Start at the line that contains "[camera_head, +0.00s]", stop at the line that contains "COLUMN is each", and repeat every line in that span, those two included, with no pictures.
------------------------------
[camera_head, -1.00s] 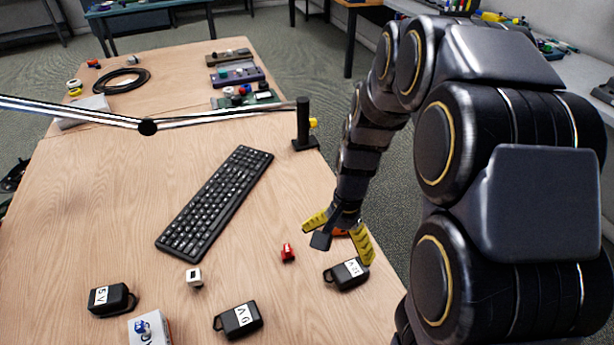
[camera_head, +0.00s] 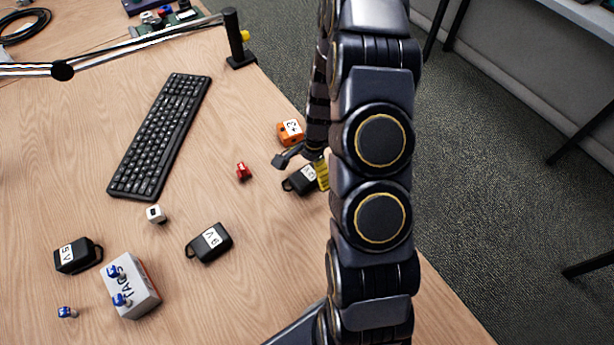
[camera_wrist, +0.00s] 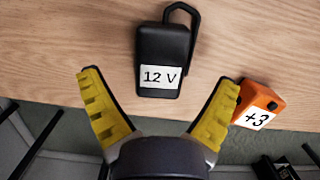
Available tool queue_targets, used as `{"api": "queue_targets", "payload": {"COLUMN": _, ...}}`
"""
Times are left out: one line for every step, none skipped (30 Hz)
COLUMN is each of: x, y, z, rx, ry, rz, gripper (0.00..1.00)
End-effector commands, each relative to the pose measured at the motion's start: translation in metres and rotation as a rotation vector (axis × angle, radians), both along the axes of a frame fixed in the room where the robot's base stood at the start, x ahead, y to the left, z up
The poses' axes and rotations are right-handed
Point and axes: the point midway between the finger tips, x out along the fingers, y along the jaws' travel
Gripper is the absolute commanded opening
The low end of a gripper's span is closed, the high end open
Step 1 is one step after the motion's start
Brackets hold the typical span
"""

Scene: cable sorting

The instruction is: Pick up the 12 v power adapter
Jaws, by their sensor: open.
------------------------------
[Response to this exercise]
[camera_head, +0.00s] 
[camera_wrist, +0.00s] 
Available tool queue_targets, used as `{"api": "queue_targets", "payload": {"COLUMN": _, ...}}`
"""
Times are left out: one line for every step, none skipped (30 Hz)
COLUMN is each of: x, y, z, rx, ry, rz, gripper (0.00..1.00)

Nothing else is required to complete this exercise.